The temporary all-lines license for company employee and independent adjusters will be renamed into one license, a temporary all-lines adjuster license. Adjusters holding a temporary adjuster license limited to adjust motor vehicle physical damage and mechanical breakdown, workers' compensation, health, or property and casualty insurance claims as of October 1, 2012, can remain licensed and the license can be continued, but no new licenses to adjust only these types of claims can be issued after October 1, 2012.

After this transition, the appointment type will dictate whether someone is adjusting as a company employee or independent adjuster. Changes to the appointment will occur at the same time because of the creation of the all-lines adjuster license. For example, an all-lines adjuster who is adjusting claims as a company employee will be appointed by an insurer/carrier with a company adjuster appointment. On the contrary, an all-lines adjuster who is adjusting claims as an independent adjuster will obtain an independent adjuster appointment by either self-appointing or being appointed by an independent adjusting firm.

Surplus Lines Agents: Coverage for Florida Risk Purchasing Groups

This notice is to all surplus lines agents purchasing coverage on behalf of a Florida Risk Purchasing Group. All agents responsible for purchasing new or renewal coverage with an eligible surplus lines insurer on a subject of insurance, located or to be performed in this state, shall report premium and pay taxes, fees and assessments through the Florida Surplus Lines Service Office (FSLSO). Information about the submission of the required data is available at: http://www.fslso.com/faq.

Surplus Lines Agents: Surety Bond Requirement

Effective October 1, 2012, the surety bond requirement for surplus lines agents is repealed. Applicants and licensees for a surplus lines agent license will no longer be required to provide the $50,000 surety bond as part of obtaining and maintaining that license. The current surety bonds on file with the department will remain active (until expiration) and in the Department's possession according to records retention laws.

Title Insurance Agencies: Surety Bond/Collateral Requirement

Effective October 1, 2012, title insurance agencies must have obtained a surety bond in an amount not less than $35,000 made payable to the title insurer or title insurers appointing the agency. The surety bond must be for the benefit of any appointing title insurer damaged by a violation by the title insurance agency of its contract with the appointing title insurer(s). If the surety bond is payable to multiple title insurers, the surety bond must provide that each title insurer is to be notified in the event a claim is made upon the surety bond or the bond is terminated.

Also effective October 1, 2012, title insurance agencies will no longer be required to deposit $35,000 with the Department of Financial Services as a security deposit, or submit a surety bond for that same amount in favor of the Department when applying for a title insurance agency license or to maintain the license.

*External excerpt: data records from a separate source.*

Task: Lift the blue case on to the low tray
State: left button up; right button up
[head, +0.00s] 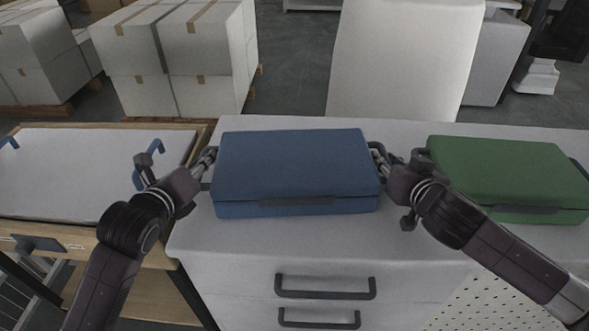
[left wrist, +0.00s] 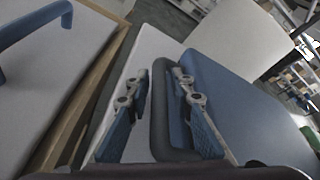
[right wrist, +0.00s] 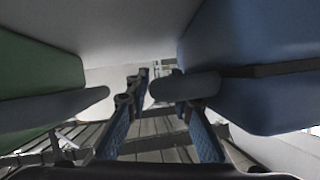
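The blue case (head: 295,165) lies flat and closed on the white cabinet top (head: 330,240), with a dark handle at each end. My left gripper (head: 208,165) is at its left end. In the left wrist view its open fingers (left wrist: 165,95) stand either side of the dark end handle (left wrist: 168,130), with a gap visible. My right gripper (head: 385,165) is at the right end. In the right wrist view its fingers (right wrist: 165,100) are apart, with the case's grey handle (right wrist: 190,86) between or just beyond them. The low white tray (head: 75,165) with blue handles is at the left, empty.
A green case (head: 505,170) lies on the cabinet close to the right of my right gripper. The tray sits on a wooden-framed stand (head: 130,245) beside the cabinet. Stacked white boxes (head: 180,55) and a pale panel (head: 400,60) stand behind.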

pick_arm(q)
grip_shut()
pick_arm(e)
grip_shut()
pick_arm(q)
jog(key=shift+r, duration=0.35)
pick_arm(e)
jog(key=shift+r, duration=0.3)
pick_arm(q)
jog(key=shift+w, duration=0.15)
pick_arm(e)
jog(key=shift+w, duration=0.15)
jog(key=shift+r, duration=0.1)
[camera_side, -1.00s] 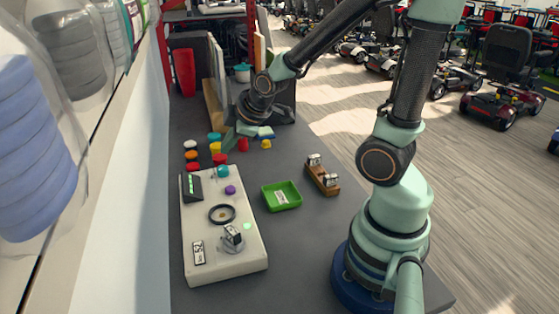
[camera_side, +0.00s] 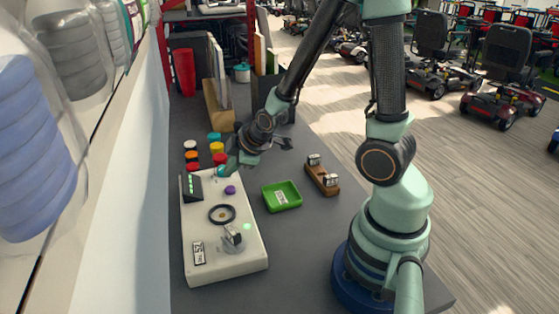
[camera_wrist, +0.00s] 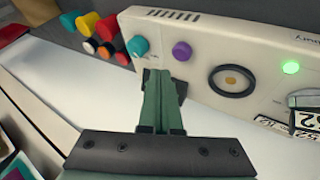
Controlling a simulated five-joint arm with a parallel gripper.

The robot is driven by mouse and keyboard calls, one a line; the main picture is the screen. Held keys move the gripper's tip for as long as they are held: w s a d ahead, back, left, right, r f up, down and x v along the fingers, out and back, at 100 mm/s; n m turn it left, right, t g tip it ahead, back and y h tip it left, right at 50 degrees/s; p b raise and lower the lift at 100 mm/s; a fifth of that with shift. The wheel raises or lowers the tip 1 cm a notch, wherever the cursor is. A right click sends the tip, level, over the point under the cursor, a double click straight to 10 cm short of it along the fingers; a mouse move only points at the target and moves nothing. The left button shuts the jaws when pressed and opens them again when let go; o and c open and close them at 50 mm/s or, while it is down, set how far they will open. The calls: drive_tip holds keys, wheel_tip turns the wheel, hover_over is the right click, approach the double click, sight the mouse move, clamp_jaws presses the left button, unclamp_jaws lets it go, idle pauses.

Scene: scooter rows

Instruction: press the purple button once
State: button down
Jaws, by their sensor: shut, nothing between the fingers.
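The purple button (camera_side: 230,190) is a small round knob on the top face of a cream panel box (camera_side: 208,275), and it also shows in the wrist view (camera_wrist: 182,51). A teal button (camera_wrist: 138,47) sits beside it, toward the end of the box. My gripper (camera_side: 226,168) is shut and empty, near the teal button in the side view. In the wrist view my shut fingertips (camera_wrist: 160,74) point at the box, just below the gap between the teal and purple buttons. They look apart from the purple button.
A green tray (camera_side: 291,203) and a wooden rack (camera_side: 324,182) stand to the right.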

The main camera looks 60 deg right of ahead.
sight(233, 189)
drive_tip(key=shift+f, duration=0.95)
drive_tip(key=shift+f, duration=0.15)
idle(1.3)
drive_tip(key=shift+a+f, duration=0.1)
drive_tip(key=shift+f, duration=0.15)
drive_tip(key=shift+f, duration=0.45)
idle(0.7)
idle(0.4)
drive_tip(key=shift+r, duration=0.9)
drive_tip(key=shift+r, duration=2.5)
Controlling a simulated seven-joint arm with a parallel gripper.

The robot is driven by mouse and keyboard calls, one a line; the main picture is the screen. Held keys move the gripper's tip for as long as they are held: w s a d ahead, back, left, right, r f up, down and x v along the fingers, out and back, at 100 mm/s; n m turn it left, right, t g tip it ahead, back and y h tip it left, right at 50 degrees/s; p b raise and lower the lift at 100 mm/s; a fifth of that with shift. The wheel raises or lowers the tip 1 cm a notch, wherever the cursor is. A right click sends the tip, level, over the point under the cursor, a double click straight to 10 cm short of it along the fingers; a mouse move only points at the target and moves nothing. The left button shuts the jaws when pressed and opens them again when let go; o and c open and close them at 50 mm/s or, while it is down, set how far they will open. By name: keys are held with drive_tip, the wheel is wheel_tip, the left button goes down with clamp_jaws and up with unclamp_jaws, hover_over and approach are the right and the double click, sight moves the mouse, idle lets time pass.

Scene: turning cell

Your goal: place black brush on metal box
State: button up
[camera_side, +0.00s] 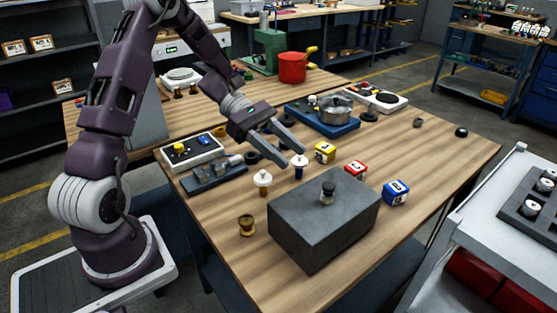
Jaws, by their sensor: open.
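The metal box (318,235) is a large dark grey block near the front of the wooden table. A small black upright piece (327,192) with a paler band stands on its top; it looks like the black brush, but it is too small to be certain. My gripper (293,153) is open, with its two fingers apart, behind and to the left of the box. It is clear of the black piece.
The table's right part is mostly clear.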

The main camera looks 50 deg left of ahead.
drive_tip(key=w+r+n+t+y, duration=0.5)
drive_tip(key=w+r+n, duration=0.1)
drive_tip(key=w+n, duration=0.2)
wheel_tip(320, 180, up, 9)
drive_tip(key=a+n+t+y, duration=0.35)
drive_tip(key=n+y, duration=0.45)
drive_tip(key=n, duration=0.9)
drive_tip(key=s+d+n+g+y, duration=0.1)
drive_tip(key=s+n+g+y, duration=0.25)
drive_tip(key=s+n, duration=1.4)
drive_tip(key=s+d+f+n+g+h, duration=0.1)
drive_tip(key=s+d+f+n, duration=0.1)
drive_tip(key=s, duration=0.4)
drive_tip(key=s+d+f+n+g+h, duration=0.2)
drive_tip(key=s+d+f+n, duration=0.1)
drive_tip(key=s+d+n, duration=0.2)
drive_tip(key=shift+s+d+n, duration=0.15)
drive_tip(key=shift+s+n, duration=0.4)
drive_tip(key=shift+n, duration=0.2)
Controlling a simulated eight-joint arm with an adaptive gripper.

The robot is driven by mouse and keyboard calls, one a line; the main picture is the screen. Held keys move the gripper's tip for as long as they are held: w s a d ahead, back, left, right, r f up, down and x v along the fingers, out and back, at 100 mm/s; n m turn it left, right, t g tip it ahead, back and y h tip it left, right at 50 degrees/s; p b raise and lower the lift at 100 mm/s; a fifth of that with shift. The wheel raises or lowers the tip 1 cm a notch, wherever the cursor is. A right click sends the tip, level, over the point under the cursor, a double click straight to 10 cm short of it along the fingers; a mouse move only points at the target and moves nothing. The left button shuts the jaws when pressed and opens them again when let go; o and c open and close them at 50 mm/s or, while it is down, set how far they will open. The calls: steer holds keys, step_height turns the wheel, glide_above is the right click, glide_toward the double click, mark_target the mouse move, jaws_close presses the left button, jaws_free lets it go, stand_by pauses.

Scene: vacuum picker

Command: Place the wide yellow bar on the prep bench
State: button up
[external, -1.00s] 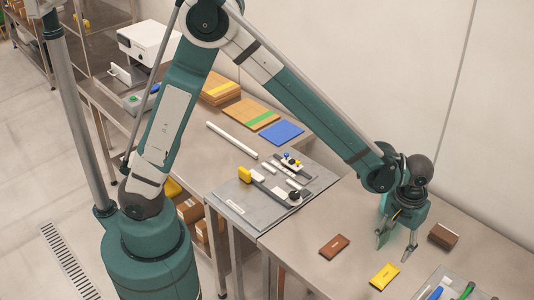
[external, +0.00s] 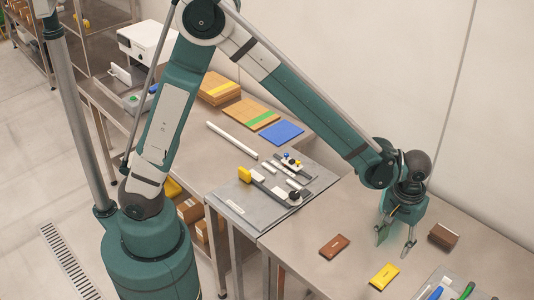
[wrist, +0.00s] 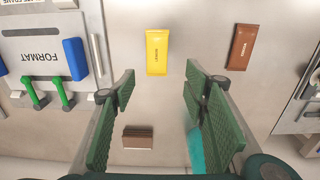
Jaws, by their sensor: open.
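The wide yellow bar (external: 384,276) lies flat on a steel bench (external: 345,210), near its front edge. It also shows in the wrist view (wrist: 157,52), beyond my fingertips and roughly in line with the gap between them. My gripper (external: 395,243) hangs above the bench with its fingers pointing down. It is open and empty, and apart from the bar. In the wrist view its two green-padded fingers (wrist: 159,80) stand wide apart. I cannot tell which steel surface is the prep bench.
A brown bar (external: 335,246) lies left of the yellow one. A dark brown block (external: 443,236) sits close to my gripper's right. A grey board (external: 235,208) with fittings lies left.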

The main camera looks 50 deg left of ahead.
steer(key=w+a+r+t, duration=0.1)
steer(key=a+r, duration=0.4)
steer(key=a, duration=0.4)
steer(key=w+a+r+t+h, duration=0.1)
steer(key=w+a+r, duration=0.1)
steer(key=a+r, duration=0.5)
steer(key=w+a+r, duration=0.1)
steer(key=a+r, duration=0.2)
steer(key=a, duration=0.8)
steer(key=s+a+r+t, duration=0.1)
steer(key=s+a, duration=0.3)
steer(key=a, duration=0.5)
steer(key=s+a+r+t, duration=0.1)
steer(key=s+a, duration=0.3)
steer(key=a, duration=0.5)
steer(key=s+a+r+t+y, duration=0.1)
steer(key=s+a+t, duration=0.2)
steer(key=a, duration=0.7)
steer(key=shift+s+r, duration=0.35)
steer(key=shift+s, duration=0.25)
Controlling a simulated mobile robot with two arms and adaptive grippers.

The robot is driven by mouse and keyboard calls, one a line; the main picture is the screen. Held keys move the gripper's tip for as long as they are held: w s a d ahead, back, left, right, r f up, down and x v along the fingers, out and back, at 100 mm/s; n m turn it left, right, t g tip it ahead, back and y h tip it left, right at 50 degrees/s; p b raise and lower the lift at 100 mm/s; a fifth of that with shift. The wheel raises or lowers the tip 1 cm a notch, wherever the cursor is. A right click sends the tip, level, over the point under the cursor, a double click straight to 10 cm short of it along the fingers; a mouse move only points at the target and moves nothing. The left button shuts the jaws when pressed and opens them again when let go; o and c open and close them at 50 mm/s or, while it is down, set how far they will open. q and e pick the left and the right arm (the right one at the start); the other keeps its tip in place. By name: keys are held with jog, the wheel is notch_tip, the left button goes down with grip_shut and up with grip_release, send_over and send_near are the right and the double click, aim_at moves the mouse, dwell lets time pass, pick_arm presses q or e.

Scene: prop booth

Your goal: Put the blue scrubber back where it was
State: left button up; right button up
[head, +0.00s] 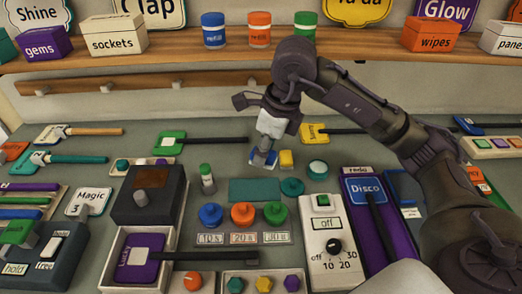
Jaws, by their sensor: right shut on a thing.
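My right gripper (266,147) reaches in from the right and points down over the middle of the bench. It is shut on the blue scrubber (263,159), a small blue block with a pale part, partly hidden by the fingers. The scrubber is at or just above the grey-green bench top; I cannot tell if it touches. A small yellow block (286,159) is close to its right. My left gripper is not in view.
A white round tub (318,169) and a green-capped bottle (207,178) stand nearby. A teal pad (254,190) lies in front. A green paddle (170,143) lies to the left, a yellow one (315,132) to the right. Labelled boxes and jars line the shelf (180,58) behind.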

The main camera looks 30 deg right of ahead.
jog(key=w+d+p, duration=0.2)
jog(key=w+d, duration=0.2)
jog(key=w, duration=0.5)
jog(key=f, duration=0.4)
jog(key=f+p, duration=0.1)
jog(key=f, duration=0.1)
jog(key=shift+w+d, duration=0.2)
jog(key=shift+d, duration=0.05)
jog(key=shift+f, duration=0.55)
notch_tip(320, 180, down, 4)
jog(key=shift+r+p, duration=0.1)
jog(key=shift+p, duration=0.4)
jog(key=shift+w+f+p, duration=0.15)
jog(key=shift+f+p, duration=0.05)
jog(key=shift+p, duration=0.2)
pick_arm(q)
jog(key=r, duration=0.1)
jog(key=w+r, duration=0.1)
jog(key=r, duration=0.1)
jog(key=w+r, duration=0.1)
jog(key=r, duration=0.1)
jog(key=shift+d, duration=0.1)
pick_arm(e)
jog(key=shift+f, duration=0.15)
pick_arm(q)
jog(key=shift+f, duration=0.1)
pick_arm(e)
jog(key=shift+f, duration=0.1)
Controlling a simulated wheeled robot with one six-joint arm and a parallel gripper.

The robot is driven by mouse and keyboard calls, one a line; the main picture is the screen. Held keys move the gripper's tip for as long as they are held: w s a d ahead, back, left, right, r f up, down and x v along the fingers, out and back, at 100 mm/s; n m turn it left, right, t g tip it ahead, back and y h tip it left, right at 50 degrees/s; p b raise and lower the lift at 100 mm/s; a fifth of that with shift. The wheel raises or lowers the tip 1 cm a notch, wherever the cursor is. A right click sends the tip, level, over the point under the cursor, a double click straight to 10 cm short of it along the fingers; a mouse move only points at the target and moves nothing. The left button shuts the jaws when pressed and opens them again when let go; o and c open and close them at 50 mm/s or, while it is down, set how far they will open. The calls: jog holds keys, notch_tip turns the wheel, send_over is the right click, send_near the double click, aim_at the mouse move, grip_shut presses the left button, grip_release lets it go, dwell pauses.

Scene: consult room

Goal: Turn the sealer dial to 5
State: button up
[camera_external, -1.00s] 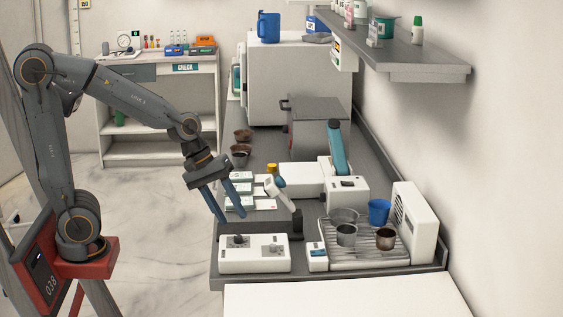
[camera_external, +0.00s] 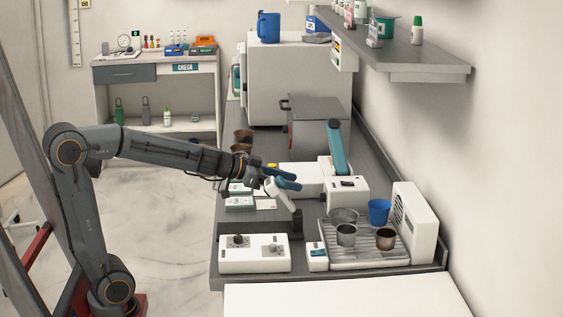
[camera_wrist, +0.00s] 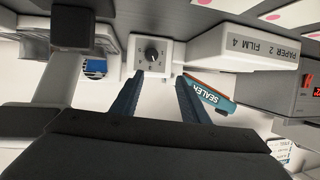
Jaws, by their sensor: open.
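In the wrist view a round dark dial (camera_wrist: 152,54) sits on a small white box face, with small marks around it. I cannot read its setting. Beside it is a teal handle marked SEALER (camera_wrist: 208,94). In the external view the white sealer (camera_external: 300,176) with its raised teal handle (camera_external: 337,148) stands on the grey counter; its dial is not visible there. My gripper (camera_external: 290,180) is in front of the sealer's near-left side. In the wrist view my gripper (camera_wrist: 158,80) is open and empty, its fingers on either side of the line to the dial, apart from it.
A white box labelled PAPER 2 FILM 4 (camera_wrist: 245,48) is beside the dial. A white device with a dark knob (camera_external: 255,254) stands at the counter's front. Brown bowls (camera_external: 243,137) are behind my gripper.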

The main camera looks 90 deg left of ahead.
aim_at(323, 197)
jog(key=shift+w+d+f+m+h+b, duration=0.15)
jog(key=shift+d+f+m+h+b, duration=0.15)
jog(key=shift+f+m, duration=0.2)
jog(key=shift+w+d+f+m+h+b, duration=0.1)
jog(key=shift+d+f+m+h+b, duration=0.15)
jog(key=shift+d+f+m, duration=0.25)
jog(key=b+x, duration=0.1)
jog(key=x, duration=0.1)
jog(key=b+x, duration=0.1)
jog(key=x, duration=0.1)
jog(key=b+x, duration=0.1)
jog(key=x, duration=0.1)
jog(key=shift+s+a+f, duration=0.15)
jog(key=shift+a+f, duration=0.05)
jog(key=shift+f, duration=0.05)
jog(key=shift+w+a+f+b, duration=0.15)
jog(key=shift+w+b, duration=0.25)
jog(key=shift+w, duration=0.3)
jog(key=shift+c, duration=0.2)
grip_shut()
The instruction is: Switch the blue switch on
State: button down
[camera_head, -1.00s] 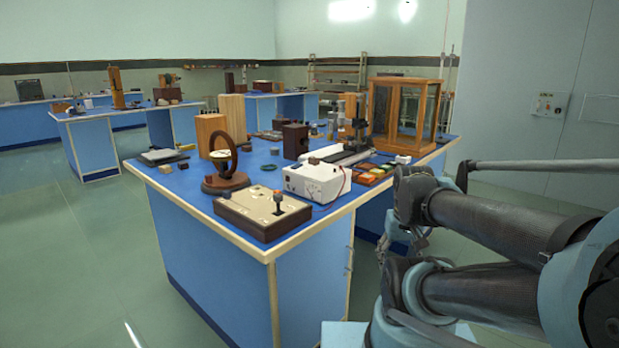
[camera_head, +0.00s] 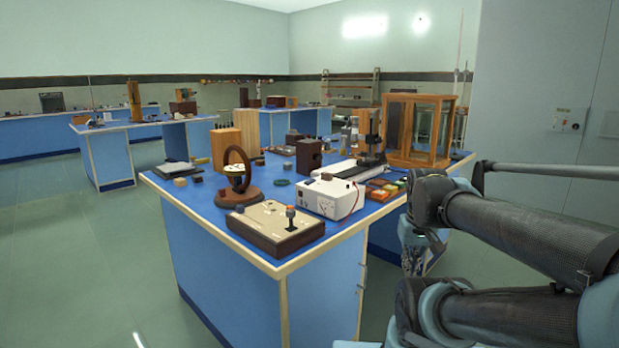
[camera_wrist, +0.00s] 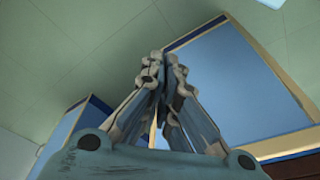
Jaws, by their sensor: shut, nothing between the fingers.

The current surety bonds on file with the department will remain active (until expiration) and in the Department's possession according to records retention laws.

Credit Licensees: Converting All to One License Type

Effective October 1, 2012, the limited licenses for credit life or disability, credit property, and mortgage guaranty insurance are being consolidated into one credit insurance limited license. The scope of the license is expanded to cover credit unemployment, involuntary unemployment, mortgage life, mortgage guaranty, mortgage disability, guaranteed automobile protection, and any other type of insurance covering the extension of credit to extinguish a credit obligation. All currently existing licenses covering the types of insurance being consolidated into the credit insurance limited license will be converted to a credit insurance limited license.